Penghargaan ini menjadi bukti nyata bahwa kerja keras dari pelosok daerah pun dapat menggema hingga ke tingkat nasional.
Bagi Yuyun, penghargaan ini bukanlah akhir dari perjalanan yang telah ia mulai. Justru ini menjadi motivasi baru untuk lebih bersemangat dalam meneruskan apa yang selama ini sudah ia bangun.
Ia berharap, pengakuan ini juga dapat membuka lebih banyak kesempatan bagi para penenun Ntobo untuk dikenal luas, sekaligus menumbuhkan rasa bangga terhadap budaya sendiri—bahwa dari sehelai kain tenun, lahir kisah tentang ketekunan, kemandirian, dan cinta pada tanah kelahiran.
Perempuan dan Inspirasi
Galeri UKM Dina (sumber IG @kaentenunbima)
Kisah Yuyun memberi semangat dan inspirasi bagi perempuan di seluruh Indonesia. Ia membuktikan bahwa keterbatasan bukanlah penghalang, melainkan tantangan untuk diatasi. Dengan ketekunan dan keberanian membaca peluang, Yuyun mengubah keadaan — dari kampung kecil yang nyaris terlupakan menjadi sentra tenun yang dikenal luas.
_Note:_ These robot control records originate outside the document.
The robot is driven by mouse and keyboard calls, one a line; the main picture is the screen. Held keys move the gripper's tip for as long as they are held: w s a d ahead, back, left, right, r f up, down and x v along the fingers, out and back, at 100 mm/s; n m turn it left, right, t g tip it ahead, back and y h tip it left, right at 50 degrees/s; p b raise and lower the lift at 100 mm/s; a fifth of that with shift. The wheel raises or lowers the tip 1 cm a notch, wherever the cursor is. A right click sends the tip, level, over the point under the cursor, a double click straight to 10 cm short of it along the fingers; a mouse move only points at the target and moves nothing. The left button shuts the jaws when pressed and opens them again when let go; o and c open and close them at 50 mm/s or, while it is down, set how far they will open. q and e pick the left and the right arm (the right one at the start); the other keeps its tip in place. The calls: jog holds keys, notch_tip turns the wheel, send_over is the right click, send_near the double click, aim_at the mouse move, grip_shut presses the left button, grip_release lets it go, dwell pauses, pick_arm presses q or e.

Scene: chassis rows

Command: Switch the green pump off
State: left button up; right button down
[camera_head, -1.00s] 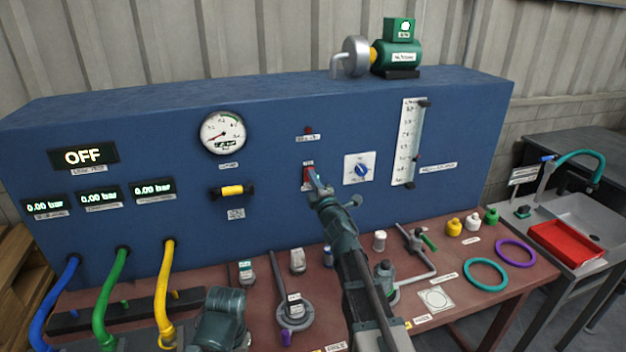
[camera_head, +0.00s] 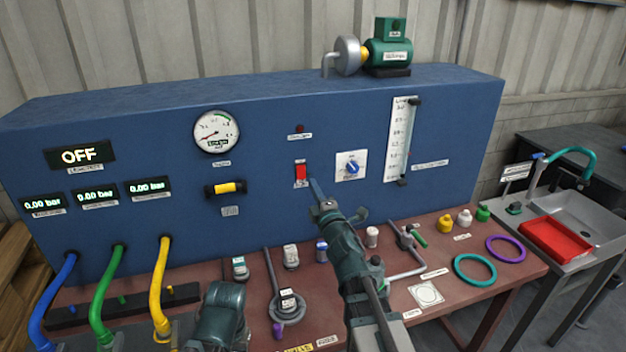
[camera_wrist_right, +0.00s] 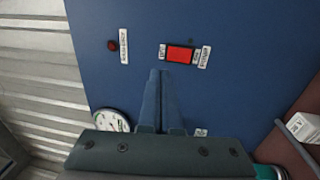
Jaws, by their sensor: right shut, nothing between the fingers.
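The green pump (camera_head: 388,53) sits on top of the blue panel (camera_head: 262,120) at the back right. A red rocker switch (camera_head: 301,172) is on the panel's front face, and it also shows in the right wrist view (camera_wrist_right: 180,54). A dark red lamp (camera_head: 300,128) is above it. The display (camera_head: 81,156) at the left reads OFF. My right gripper (camera_head: 315,187) is shut and empty, its tips a little right of and below the switch, apart from it in the picture. In the right wrist view the shut fingertips (camera_wrist_right: 160,74) point toward the switch. My left gripper is not distinguishable.
A gauge (camera_head: 215,132) and a flow tube (camera_head: 400,140) are also on the panel. Small parts and rings (camera_head: 475,270) lie on the red-brown bench below.

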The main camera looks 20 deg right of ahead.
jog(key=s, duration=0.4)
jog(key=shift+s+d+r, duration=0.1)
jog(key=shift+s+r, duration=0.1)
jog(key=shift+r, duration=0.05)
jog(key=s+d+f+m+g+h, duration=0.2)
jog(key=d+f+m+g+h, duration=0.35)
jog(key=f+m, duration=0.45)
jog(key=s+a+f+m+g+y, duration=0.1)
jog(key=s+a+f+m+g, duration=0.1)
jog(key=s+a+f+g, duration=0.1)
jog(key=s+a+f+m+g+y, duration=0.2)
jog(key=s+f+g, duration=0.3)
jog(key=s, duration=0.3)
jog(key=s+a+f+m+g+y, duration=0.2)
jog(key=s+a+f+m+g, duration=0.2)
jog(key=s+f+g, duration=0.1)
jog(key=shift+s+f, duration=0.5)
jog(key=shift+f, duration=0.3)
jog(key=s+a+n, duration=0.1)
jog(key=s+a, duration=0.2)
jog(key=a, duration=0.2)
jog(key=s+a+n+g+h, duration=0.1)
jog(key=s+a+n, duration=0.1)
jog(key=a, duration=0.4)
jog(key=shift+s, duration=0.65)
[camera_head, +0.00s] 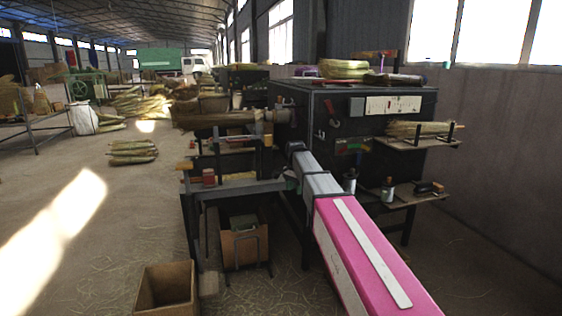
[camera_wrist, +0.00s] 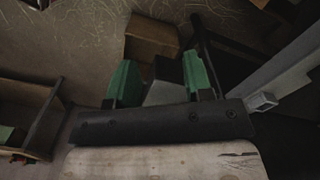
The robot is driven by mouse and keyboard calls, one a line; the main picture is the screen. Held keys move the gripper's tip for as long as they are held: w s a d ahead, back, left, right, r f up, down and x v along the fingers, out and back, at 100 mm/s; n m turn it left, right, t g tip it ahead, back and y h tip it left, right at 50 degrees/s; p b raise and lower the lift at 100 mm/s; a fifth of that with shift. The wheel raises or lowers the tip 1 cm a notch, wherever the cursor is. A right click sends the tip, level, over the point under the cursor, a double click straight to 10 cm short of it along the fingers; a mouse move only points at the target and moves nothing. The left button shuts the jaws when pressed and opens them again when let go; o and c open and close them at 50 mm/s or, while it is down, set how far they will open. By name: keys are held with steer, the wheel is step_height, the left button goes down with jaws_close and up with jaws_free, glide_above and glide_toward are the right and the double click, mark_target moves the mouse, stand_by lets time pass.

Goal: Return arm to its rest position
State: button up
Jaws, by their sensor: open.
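My arm (camera_head: 365,255), pink and grey, reaches from the bottom right of the head view to the front of the dark winding machine (camera_head: 350,103). It is stretched out over the side of the metal work frame (camera_head: 235,187). My gripper (camera_wrist: 161,80) shows in the wrist view with two green fingers wide apart and nothing held between them. It points down toward the floor area, where a brown box (camera_wrist: 150,38) lies beyond the fingers. In the head view the fingers are too small and dark to make out clearly.
Side shelves (camera_head: 400,196) at the right hold bottles and a tool. An open cardboard box (camera_head: 166,288) and a box under the frame (camera_head: 243,240) stand on the floor.

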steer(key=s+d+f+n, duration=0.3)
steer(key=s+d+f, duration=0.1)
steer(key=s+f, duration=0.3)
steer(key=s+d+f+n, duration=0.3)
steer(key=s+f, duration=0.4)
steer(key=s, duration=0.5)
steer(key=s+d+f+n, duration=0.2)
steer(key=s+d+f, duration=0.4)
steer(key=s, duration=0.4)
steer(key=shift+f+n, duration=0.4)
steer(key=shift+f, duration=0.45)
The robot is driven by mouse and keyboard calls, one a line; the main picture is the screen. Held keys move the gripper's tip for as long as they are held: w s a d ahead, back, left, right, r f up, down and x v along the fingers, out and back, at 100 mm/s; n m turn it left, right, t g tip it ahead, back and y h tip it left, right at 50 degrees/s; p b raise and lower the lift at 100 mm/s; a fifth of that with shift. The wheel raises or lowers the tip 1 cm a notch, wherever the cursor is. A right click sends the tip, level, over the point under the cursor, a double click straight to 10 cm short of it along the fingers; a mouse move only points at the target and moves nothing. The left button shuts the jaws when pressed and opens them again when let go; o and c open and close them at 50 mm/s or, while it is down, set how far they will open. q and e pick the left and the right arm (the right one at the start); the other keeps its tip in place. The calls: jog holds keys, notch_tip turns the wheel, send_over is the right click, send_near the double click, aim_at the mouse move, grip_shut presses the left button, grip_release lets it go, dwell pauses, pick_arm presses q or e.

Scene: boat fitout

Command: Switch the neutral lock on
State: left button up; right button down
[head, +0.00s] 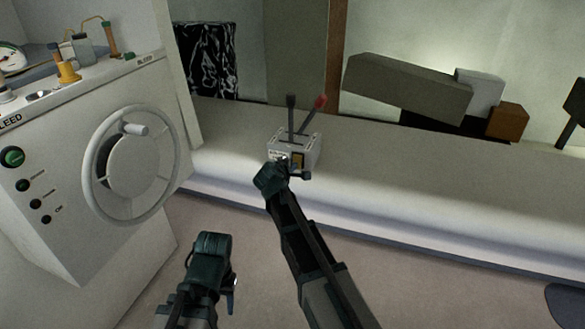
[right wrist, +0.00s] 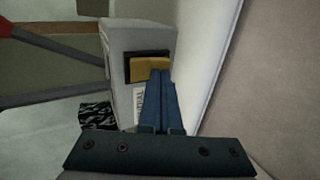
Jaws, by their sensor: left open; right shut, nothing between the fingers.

Kesuksesan Yuyun menjadi teladan bahwa perempuan desa pun mampu berperan besar dalam menggerakkan ekonomi dan melestarikan budaya lokal. Ia berhasil menjadikan perempuan di kampungnya lebih mandiri, berdaya, dan berperan aktif dalam perekonomian keluarga.
Selain itu, Yuyun menjadi inspirasi bagi generasi muda agar berani keluar dari zona nyaman dan berkontribusi pada masyarakat. Ia menunjukkan bahwa anak muda dapat menjadi jembatan antara warisan budaya dan teknologi modern.
Ntobo yang Semakin Dikenal
Berkat upaya Yuyun dan masyarakatnya, kini Kampung Ntobo semakin dikenal luas. Daerah ini bukan hanya penghasil kain tenun berkualitas, tetapi juga menjadi destinasi belajar dan studi banding bagi pengunjung dari berbagai daerah.
Wisatawan yang datang tidak hanya membeli kain, tetapi juga ingin merasakan pengalaman menenun langsung. Secara tidak langsung, Yuyun telah memperkenalkan identitas budaya Ntobo melalui setiap helai kain yang ditenun dengan cinta dan harapan.
Bukan dari kemewahan daerah ini dikenal, melainkan dari sehelai benang yang ditenun dengan ketulusan dan mimpi untuk masa depan yang lebih baik. Kisah Yuyun adalah pengingat bahwa perubahan besar seringkali dimulai dari tangan-tangan kecil yang tak pernah berhenti bekerja dalam diam.